Der Anstieg an Überwachungsmassnahmen ist vor allem auf die starke Zunahme der Antennensuchläufe (beinahe Verdoppelung gegenüber 2021) zurückzuführen. Die Anzahl Antennensuchläufe verteilt sich dabei auf eine gleichbleibende Anzahl Fälle. Wie schon 2021 haben die Strafverfolgungsbehörden und der NDB in 27 Fällen Antennensuchläufe angeordnet. Diese Zunahme der durchgeführten Antennensuchläufe bei gleichbleibender Fallzahl kann verschiedene Ursachen haben, wie beispielsweise die Erhöhung der Anzahl Mobilfunkantennen im betroffenen Gebiet. Werden die Antennensuchläufe ausser Betracht gelassen, ist lediglich eine Steigerung der Überwachungsmassnahmen von 9 Prozent gegenüber dem Vorjahr zu verzeichnen.
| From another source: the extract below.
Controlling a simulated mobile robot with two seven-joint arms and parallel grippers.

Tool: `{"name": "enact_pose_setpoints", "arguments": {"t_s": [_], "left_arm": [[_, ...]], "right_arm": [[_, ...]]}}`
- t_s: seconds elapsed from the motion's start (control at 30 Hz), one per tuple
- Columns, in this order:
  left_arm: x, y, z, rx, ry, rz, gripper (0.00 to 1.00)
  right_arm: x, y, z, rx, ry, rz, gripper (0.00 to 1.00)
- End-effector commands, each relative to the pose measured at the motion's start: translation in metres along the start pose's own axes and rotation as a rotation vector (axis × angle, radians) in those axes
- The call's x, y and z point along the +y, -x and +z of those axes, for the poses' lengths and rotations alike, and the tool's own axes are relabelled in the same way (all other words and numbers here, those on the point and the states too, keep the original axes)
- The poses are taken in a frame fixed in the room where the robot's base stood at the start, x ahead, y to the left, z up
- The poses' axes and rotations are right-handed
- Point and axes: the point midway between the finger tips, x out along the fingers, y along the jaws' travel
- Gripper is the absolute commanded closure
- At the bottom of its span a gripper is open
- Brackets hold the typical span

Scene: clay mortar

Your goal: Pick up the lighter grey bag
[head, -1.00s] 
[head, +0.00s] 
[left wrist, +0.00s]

Zunahme der komplexen Auskünfte und Telefonbuchabfragen

Im Jahr 2022 haben die Strafverfolgungsbehörden und der NDB rund 21 Prozent mehr Auskünfte (komplexe und einfache Auskünfte) beim Dienst ÜPF eingeholt. Es wurden 14'483 komplexe Auskünfte (z.B. Ausweiskopien oder Vertragsdaten) geliefert, was einem Anstieg von rund 59 Prozent gegenüber dem Vorjahr entspricht. Diese Erhöhung ist unter anderem darauf zurückzuführen, dass auf jede Anfrage mehrere Ergebnisse geliefert werden können. Die Anzahl der Anfragen nach komplexen Auskünften ist lediglich um ungefähr 33 Prozent gestiegen. Ebenso wurden die einfachen Auskünfte (Telefonbuch- oder IP-Adressen-Abfragen) häufiger verlangt. Die Anzahl der erteilten einfachen Auskünfte stieg um 19 Prozent auf 356'286.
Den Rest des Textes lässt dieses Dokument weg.